Okay it's all over and I want to vent a little.  Yeah, my team didn't win but as I look back at it it seems like the selection committee did Hope no favors.  How does the #1 team in the country, in fact how do any of the top 4 teams in the country wind up in the same brackets in the tournament?  To my way of thinking there is no way that Hope and Howard Payne should have been placed in the same bracket. Those two teams were the odds on favorites in most everyone's eyes to meet for the championship in the final four.  Instead they played in the sectional finals and played like two championship teams should, a close, hard-fought battle not decided until the final minute of play.

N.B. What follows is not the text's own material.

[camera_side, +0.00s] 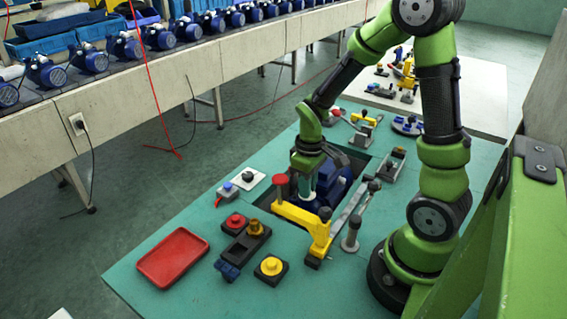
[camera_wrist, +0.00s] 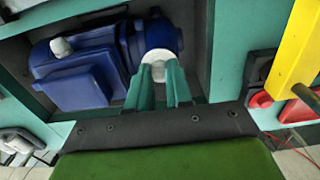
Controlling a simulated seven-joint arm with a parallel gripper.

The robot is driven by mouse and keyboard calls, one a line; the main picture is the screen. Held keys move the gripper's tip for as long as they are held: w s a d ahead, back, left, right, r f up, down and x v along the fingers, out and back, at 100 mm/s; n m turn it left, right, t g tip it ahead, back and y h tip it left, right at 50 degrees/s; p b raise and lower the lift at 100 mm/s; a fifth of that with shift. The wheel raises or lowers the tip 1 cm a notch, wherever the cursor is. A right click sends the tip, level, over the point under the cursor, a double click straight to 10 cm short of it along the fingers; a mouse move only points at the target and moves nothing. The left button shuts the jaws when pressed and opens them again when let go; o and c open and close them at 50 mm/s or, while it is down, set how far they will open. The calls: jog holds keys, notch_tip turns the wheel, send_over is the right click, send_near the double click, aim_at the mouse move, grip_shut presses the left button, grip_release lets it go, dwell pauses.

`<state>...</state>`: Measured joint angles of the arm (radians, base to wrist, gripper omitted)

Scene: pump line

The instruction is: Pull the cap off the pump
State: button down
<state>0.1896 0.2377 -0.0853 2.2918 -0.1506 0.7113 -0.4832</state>
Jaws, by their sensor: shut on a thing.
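The blue pump (camera_side: 334,192) lies in a rectangular recess of the green table; the wrist view shows its blue body (camera_wrist: 85,75) from above. The white round cap (camera_wrist: 158,56) is at the pump's right end in the wrist view. My gripper (camera_wrist: 160,73) has its two green fingers on either side of the cap and is shut on it. In the side view my gripper (camera_side: 311,188) points down at the pump's near side, and its hand hides part of the pump. I cannot tell whether the cap is still seated on the pump.
A yellow clamp arm (camera_side: 303,216) with a red knob stands close in front of my gripper. A grey lever clamp (camera_side: 347,213) is to its right. A red tray (camera_side: 172,257), a red button (camera_side: 235,221) and a yellow button (camera_side: 271,267) lie at the table's front left.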

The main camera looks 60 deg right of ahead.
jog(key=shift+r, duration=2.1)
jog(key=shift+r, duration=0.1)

That is what should have unfloded in Holland.  The committee missed an opportunity here.  They could have set the tournament up to pit the top teams in the final four and odds are that Hope would have been there and they would have garnered a packed house each of the two nights.  How does that thinking work?  They claim it has something to do with geographical location but the sectional tournament had a school from Texas, Michigan, Oregon and Pennsylvania so that theory flies right out the window. Had this been an odd year Hope would have hosted the sectional but would the same four schools have congregated in Holland prior to the Final Four?...I doubt it. 

Okay, I have vented.

Pat Coleman

It would've certainly been nice if the NCAA committee had realized what the rest of us already knew.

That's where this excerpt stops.